Yes! This wild rice soup makes a decent amount–at least 6 servings–so if you don’t eat it all at once, you’ll want to freeze it. Simply wait for the soup to cool, then pour it into a freezer-safe bag and it should last in the freezer for at least two months, probably longer (we ate ours after 1 month and it was delicious!).
OTHER TASTY SOUP RECIPES
Instant Pot Wild Rice Soup
- Instant Pot/pressure cooker
- 1 cup yellow onion diced
- 2 celery stalks sliced
- 3 carrots sliced
- 4 garlic cloves minced
- 1/2 tsp red pepper flakes
- salt and pepper
- 2 cups U.S.-grown wild rice rinsed
- 64 oz. vegetable broth divided
- 2 cups mushrooms sliced
- 3 tbsp olive oil or more
- 1/2 tsp thyme
- 1 cup milk any kind
- 1/2 cup parmesan cheese grated
- Turn Instant Pot to sauté, then add the onion, celery, carrots, garlic, red pepper, salt, and pepper and sauté with 1-2 tbsp olive oil for 2-3 minutes.

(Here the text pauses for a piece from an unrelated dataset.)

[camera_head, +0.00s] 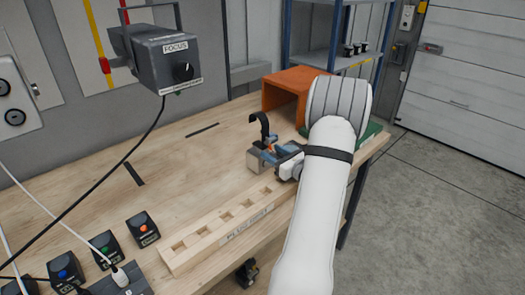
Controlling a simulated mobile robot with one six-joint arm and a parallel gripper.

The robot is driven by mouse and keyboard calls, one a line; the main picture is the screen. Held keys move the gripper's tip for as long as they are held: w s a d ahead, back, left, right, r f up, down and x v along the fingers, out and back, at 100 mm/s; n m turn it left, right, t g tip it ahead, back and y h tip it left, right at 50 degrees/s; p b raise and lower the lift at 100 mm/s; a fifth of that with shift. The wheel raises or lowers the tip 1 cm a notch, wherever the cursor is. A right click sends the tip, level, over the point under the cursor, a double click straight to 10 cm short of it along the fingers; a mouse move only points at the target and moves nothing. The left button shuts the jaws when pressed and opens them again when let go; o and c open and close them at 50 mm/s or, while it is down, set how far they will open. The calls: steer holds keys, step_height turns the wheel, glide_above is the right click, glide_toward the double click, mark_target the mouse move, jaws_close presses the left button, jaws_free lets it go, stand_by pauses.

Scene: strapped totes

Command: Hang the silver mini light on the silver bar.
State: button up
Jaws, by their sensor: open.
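A small grey body with a black hook on top, which looks like the silver mini light (260,128), stands upright on the wooden table. My gripper (268,155) reaches in from the right with its blue-grey fingers open at the light's lower body. The fingers and the light overlap in this view, so I cannot tell whether they touch. I cannot make out a silver bar in this view.
A grey box marked FOCUS (168,60) hangs at upper left, trailing a black cable. A slotted wooden rack (222,222) lies along the front edge. Small black button boxes (142,229) sit at front left. An orange open box (283,95) stands behind my arm.

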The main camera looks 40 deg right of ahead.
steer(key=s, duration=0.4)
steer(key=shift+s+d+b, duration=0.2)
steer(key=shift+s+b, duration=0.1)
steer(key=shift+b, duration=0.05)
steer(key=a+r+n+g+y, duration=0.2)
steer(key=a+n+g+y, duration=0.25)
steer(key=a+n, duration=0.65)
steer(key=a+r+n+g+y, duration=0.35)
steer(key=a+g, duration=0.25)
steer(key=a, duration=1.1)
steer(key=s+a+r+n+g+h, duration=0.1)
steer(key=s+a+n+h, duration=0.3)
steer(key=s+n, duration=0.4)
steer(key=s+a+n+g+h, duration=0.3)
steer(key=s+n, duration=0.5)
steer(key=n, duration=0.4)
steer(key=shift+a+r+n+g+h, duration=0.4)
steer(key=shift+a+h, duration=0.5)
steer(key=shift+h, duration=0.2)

- Then, add rice and 32 oz. vegetable broth and pressure cook for 15 minutes.
- While rice is cooking, cook the mushrooms: heat olive oil in a large skillet, then add the mushrooms and thyme and sauté until the mushrooms are crispy, about 5 minutes; set aside.
- Once the Instant Pot beeps, pressure release it and carefully open the lid. Stir in the milk, cheese, the rest of the broth, and HALF of the mushrooms.
- Divide soup into bowls, then top them with the remaining mushrooms. Enjoy!